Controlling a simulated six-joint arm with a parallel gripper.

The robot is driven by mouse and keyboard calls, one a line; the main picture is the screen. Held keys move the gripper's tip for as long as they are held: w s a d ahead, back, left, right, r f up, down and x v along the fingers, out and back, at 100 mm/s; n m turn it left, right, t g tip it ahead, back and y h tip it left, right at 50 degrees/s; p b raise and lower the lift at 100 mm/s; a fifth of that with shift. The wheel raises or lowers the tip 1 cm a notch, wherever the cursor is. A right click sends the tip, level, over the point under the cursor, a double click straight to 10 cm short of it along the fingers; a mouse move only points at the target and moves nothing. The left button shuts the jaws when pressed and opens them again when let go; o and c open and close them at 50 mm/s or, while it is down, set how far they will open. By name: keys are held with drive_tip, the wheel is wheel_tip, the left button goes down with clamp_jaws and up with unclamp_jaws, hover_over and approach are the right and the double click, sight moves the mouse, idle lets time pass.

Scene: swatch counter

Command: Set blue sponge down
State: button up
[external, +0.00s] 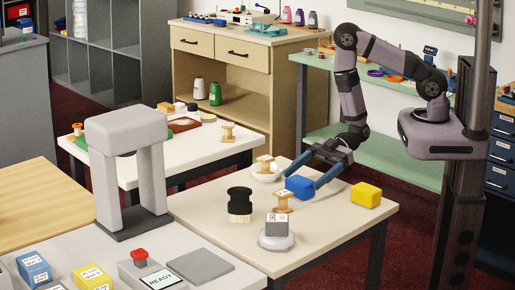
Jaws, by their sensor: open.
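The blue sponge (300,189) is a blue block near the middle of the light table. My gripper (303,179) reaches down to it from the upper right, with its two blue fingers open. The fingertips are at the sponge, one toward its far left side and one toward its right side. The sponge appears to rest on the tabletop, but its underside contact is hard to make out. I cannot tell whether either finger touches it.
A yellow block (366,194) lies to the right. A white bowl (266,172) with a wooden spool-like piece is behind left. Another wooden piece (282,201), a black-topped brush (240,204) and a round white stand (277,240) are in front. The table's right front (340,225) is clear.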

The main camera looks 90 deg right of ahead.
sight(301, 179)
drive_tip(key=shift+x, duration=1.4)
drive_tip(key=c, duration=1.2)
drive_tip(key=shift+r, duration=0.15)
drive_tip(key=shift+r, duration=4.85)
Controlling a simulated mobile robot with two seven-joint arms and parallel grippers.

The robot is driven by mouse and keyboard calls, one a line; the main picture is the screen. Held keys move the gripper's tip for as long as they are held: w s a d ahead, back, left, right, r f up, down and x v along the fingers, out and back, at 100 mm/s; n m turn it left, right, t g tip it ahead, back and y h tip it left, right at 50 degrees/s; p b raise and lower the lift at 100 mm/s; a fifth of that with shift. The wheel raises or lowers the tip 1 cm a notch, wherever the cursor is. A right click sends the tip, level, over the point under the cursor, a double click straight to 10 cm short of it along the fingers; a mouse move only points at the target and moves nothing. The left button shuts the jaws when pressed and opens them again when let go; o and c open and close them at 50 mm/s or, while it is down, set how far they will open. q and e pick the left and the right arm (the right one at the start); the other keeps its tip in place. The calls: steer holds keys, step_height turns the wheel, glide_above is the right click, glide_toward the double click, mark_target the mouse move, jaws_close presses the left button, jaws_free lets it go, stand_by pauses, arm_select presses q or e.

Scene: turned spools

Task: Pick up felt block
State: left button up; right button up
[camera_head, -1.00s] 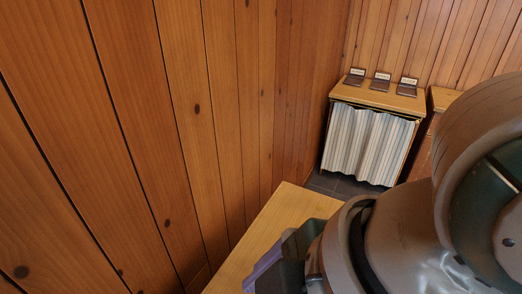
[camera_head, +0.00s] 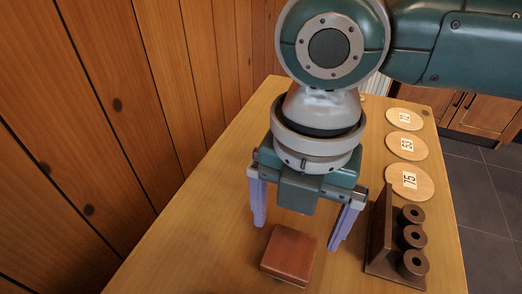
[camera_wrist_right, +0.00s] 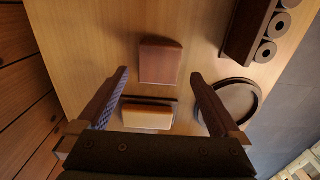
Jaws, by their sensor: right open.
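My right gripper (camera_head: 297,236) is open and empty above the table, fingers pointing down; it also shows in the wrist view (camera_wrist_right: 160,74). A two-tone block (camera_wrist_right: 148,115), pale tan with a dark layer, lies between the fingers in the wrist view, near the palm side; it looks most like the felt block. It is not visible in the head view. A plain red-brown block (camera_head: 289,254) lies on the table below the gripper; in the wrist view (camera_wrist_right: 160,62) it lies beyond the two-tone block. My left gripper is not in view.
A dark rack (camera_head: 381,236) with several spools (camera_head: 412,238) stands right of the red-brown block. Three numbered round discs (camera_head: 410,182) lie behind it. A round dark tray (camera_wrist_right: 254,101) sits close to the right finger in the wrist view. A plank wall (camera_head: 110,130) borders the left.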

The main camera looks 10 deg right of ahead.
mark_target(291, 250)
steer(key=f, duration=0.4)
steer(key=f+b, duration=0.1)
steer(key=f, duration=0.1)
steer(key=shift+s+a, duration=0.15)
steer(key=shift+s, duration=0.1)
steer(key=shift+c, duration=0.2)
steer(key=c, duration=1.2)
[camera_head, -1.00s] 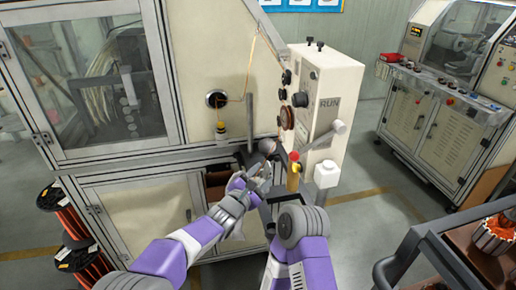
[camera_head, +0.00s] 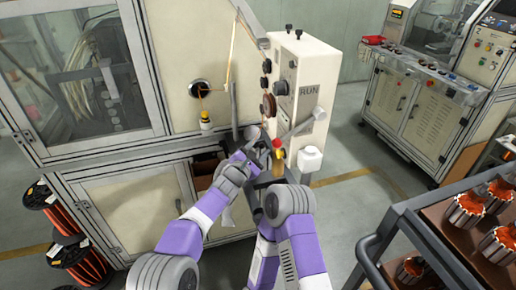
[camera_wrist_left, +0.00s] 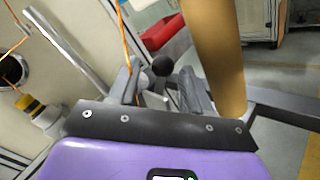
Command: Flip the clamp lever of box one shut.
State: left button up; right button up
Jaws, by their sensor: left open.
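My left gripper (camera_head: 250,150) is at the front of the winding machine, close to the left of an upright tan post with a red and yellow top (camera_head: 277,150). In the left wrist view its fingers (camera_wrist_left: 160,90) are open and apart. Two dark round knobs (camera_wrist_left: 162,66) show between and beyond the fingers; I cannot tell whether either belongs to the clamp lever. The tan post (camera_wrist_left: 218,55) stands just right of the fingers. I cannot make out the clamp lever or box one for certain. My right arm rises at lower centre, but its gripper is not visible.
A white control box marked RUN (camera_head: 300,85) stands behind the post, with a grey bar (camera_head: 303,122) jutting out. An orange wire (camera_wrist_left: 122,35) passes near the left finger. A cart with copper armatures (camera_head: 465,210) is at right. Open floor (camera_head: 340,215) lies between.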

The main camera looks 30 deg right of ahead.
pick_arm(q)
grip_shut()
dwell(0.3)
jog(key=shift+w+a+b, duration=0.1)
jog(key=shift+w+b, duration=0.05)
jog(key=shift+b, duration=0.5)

********

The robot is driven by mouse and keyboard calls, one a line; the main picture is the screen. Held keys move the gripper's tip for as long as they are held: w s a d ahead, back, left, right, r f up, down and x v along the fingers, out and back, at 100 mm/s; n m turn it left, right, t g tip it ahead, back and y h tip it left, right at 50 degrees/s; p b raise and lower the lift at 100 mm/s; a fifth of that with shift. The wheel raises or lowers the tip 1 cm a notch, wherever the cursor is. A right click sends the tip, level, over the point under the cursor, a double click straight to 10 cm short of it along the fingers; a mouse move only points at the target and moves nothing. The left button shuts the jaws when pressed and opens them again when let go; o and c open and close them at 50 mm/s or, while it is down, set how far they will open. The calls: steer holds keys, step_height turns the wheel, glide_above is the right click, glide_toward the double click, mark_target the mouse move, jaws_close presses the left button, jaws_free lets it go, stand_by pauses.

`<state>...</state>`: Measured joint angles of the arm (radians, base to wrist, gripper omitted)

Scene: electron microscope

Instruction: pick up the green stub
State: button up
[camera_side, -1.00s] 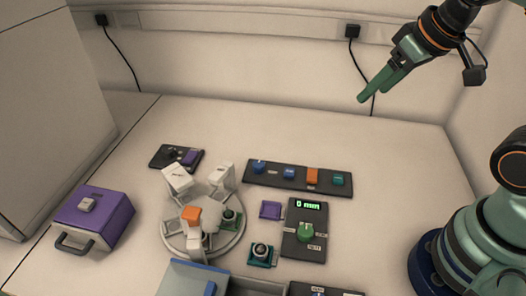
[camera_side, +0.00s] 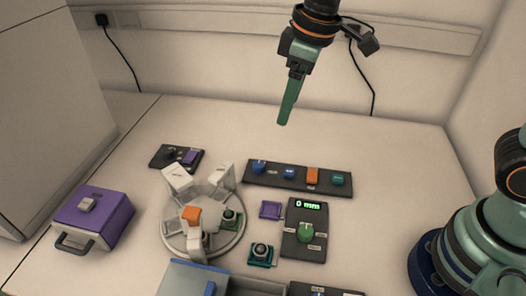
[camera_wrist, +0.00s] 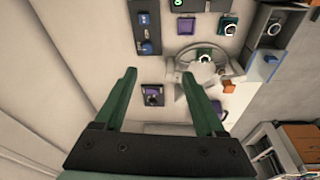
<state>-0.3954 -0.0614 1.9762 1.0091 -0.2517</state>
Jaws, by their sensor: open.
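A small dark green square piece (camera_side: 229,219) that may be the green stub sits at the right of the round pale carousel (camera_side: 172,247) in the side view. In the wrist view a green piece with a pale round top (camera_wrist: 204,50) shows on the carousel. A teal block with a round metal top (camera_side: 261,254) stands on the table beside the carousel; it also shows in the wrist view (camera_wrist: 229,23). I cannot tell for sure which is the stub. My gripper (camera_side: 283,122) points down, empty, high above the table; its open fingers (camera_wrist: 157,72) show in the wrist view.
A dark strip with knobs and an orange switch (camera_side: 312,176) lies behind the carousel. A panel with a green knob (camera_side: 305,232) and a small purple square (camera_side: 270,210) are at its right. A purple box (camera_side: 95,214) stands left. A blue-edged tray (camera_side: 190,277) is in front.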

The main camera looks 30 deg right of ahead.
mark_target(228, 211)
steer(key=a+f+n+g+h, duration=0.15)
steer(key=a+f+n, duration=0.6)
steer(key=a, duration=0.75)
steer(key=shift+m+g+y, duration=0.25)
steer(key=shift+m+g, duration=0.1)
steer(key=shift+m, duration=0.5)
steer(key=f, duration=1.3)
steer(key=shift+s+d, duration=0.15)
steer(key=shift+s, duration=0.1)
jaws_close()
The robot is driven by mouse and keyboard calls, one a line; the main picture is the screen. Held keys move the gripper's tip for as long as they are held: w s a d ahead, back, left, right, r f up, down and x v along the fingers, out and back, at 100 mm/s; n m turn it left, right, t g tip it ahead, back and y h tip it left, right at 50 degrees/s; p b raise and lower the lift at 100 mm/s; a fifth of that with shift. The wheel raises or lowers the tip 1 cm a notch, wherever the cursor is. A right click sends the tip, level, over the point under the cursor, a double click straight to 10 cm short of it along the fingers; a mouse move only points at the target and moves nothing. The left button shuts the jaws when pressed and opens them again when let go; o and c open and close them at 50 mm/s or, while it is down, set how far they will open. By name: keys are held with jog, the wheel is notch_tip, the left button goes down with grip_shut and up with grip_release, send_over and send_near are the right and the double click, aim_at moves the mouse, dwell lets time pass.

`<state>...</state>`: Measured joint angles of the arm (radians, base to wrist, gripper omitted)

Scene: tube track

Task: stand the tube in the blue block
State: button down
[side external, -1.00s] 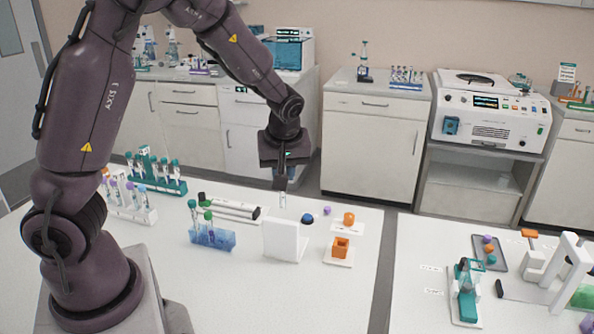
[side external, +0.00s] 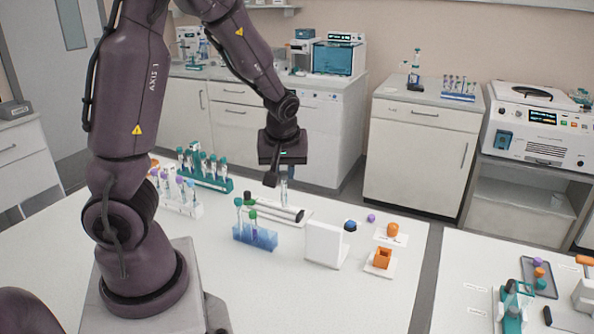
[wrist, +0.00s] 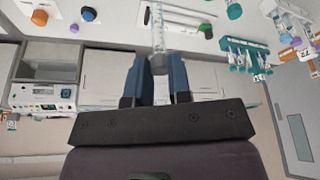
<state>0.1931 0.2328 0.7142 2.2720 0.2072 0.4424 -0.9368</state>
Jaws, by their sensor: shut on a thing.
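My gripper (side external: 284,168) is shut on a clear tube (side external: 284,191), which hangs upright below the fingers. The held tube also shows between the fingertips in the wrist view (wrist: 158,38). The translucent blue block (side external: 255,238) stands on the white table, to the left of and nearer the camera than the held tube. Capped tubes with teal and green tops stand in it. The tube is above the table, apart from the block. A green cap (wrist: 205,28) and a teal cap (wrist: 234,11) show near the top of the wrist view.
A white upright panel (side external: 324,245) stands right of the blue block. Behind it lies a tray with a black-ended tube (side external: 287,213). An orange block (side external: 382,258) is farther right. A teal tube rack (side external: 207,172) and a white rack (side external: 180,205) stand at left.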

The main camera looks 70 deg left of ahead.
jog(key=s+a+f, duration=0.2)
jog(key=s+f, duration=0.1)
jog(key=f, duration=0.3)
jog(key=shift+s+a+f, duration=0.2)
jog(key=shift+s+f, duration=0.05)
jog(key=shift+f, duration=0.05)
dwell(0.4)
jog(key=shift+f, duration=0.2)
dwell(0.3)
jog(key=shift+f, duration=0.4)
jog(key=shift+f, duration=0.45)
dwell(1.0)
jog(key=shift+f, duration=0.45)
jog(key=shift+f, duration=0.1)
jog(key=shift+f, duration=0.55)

********

Problem to work on
Search the preceding listing for "Task" and extract every line where it is found.

The output
Task: Pick up felt block
Task: stand the tube in the blue block

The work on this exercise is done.